Charter member Lawrence Van Etten designed the club’s initial layout, but at 5,300 yards it became too short due to technological advances in the game. Upon the purchase of adjacent property, a trio of big-name architects had a hand in the development of the championship course. Plans began with A.W. Tillinghast in 1925, but he dropped out of the project. Next came Seth Raynor, who revised the blueprints. However, another curve came early in 1926 as Raynor passed away, leaving his protégé Charles Banks to complete the job. Despite all these factors, the course opened in 1927—possessing characteristics of each famed architect.
Knollwood entrusted architect Ian Andrew for the restoration plans, with work on the most daunting stage beginning early last October. Though the project could have been stretched over two or even three years, members quickly came on board when Greto also presented a one-year plan for the changes. “It was initially a two-year assessment,” said Greto. “I think people would’ve taken the two years if that was the one option, but a lot came and said, ‘Listen, we all want it done.’ So, we got it done in one year and we were able to actually save enough money to do a little more work than we even anticipated.”
A lot of the work in the $1.1 million project focused on the course’s bunkers, which had aged past their prime and were also out of place with today’s playing standards. “The bunkers are completely different than what we had here before,” said Knollwood superintendent Matt Neus. “We even had a local rule here that you could remove rocks from the bunkers—we do not have that rule anymore.” The bunkers now have a pristine look, shining a brilliant white while also posing new challenges.
“Most of the bunkers were rebuilt and replaced,” continued Neus. “Most of them were original. They certainly look a little more daunting now—they were just these bowls before, now they’re all flat-bottomed with severe grass faces.” In relocating bunkers, Andrew was able to work alongside club historian Frank Cali, using aerial photos and even some sketches to be true to the course’s origins.
Relocation of bunkers on Nos. 4 and 14—both par-fours—particularly lend to an extra thought in terms of strategy, as previous locations only penalized shorter hitters with higher handicaps. “If you could hit the ball further than 200 yards, you were well over those bunkers,” said Neus of the previous bunker locations on the fourth hole. “Ian eliminated those and built a bunker complex more original to the first design that incorporates today’s standards of golf where guys are hitting the ball 270-280 yards. So, it makes you think a little bit more off the tee.”
Meanwhile, changes at the dogleg-left, 287-yard 14th have proved to stand among the most popular. The previous design featured a small fairway bunker on the left and two more on the right, allowing longer hitters to take no thought in hitting at the green. “Ian incorporated two very large fairway bunkers on the left side, pulled the fairway over toward the right and got rid of the bunkers on that side,” Neus explained. “That has been a very popular change among the membership—they all love what he did there.”

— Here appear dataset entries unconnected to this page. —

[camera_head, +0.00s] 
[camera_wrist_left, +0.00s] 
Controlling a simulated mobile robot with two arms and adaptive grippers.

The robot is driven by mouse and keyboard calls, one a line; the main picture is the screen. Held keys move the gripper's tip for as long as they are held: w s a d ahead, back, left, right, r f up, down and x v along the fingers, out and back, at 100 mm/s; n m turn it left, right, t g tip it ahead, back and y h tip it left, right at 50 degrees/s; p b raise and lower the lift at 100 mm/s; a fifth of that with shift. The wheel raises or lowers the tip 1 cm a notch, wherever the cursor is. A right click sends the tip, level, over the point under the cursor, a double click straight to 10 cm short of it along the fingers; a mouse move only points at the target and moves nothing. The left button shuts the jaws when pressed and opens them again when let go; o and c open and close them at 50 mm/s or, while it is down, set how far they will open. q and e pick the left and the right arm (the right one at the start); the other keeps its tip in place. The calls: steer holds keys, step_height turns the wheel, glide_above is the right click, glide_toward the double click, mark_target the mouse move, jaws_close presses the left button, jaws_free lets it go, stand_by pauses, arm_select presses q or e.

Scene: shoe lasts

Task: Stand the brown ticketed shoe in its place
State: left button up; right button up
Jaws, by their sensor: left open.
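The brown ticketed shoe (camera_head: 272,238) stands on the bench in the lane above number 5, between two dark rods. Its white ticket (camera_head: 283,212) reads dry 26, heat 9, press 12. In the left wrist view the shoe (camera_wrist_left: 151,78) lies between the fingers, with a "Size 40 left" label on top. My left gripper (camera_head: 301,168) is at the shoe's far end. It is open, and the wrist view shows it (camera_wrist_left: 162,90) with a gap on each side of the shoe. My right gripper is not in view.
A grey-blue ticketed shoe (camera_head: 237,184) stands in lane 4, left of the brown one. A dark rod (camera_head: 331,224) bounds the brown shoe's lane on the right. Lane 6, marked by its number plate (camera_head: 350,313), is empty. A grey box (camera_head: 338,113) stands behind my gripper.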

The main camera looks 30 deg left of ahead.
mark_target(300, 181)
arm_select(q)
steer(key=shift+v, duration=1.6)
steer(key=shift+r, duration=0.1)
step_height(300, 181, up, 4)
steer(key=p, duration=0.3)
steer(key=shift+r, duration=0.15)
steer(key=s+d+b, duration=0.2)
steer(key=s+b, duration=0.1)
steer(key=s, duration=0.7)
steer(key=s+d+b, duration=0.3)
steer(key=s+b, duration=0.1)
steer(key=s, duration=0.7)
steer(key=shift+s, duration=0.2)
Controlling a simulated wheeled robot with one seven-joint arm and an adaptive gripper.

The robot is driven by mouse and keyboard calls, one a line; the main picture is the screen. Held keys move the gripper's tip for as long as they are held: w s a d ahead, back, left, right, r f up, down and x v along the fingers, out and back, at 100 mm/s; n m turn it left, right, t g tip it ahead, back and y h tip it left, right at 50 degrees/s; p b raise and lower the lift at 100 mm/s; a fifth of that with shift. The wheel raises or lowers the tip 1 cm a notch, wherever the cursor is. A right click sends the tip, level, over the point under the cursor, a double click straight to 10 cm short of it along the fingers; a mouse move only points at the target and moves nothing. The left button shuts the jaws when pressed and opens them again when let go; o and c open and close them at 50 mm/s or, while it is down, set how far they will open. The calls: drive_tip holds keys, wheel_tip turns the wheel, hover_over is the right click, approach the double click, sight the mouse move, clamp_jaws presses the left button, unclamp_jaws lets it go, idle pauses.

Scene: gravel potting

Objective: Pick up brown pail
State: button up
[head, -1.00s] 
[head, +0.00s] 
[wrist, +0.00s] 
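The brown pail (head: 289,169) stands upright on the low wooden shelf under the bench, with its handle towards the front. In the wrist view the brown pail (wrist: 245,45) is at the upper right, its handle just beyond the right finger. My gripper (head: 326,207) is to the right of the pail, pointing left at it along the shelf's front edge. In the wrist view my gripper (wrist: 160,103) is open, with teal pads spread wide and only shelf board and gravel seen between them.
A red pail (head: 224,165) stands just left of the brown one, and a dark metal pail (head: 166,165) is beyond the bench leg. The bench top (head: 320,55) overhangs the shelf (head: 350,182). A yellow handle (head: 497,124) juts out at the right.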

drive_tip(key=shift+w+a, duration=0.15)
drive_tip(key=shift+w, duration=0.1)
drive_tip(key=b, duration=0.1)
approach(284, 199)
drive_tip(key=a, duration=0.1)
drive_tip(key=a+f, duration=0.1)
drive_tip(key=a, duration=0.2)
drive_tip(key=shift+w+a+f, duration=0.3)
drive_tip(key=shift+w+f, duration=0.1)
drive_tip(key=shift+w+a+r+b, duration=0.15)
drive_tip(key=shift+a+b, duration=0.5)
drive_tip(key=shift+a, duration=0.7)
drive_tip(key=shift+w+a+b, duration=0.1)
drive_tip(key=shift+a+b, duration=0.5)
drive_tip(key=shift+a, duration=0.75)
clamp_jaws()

Tree removal also proved to be a pivotal piece of Knollwood’s project, helping create healthier conditions for the course’s turf in several locations while also opening up splendid views of the property. “We created a lot of great sight lines and vistas with tree removal,” said Greto. “The 10th tee box, for instance, was surrounded by woods and we extended that back 20 yards and took everything down. It’s one of the highest points on our course and you can see so much of the golf course—it’s a beautiful view.”
Trees have also come down behind the first green and the fifth green, helping create better opportunities for the turf to thrive. “Our fifth green was surrounded,” Greto said. “There were a couple of oak trees behind it and maple trees to the right of it that used to shade the back part of the green. Every year Matt would have to put sod back there. It’s so healthy now, he can cut hole locations there.”
Thanks to efficient work and expenditures relating to the bunkers and tree removal, Knollwood continued its string of improvements by investing in the greens on Nos. 8 and 12. The back of the par-three 8th was raised some 15 inches to fix a severe slope and allow for more hole locations, while the par-four 12th was rebuilt to tie into the 13th hole’s teeing ground—which nearly doubled in size.
To round out the course work, irrigation loops were installed around several greens and drainage was improved on the par-four 13th—both of which have already proved advantageous this season. The majority of the project was completed in early December thanks to Andrew's watchful eye and helpful weather conditions. Minor details were fine-tuned following the winter months and, hardly skipping a beat, the course was quickly ready for play in the spring.
“To me, it’s really exciting to restore a golf course that has had some great architects touch it," said Greto. For Knollwood, its past remains an important piece of the puzzle. Now, especially on the course, those elements may be more clear than ever.